**WHAT THE TASK ASKS**. Copy each line of the material below that includes the string "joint".

**DATASET EXTRACT**.
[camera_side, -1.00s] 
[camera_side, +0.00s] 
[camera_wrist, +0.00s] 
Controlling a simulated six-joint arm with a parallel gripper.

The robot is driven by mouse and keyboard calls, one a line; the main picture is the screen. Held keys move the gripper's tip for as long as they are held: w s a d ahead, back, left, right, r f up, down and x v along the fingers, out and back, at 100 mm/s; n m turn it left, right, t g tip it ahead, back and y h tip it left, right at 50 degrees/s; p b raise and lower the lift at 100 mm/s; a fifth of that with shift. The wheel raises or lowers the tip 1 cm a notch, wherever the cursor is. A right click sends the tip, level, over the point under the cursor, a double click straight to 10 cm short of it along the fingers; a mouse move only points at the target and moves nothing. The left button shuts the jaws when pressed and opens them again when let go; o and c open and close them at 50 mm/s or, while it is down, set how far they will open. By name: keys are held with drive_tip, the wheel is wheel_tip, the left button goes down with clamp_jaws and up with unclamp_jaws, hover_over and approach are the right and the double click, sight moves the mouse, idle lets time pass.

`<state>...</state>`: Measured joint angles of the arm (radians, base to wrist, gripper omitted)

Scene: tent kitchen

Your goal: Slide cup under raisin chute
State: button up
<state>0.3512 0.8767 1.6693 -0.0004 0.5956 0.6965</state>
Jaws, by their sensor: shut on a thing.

**SOLUTION TO THE PROBLEM**.
Controlling a simulated six-joint arm with a parallel gripper.
`<state>...</state>`: Measured joint angles of the arm (radians, base to wrist, gripper omitted)

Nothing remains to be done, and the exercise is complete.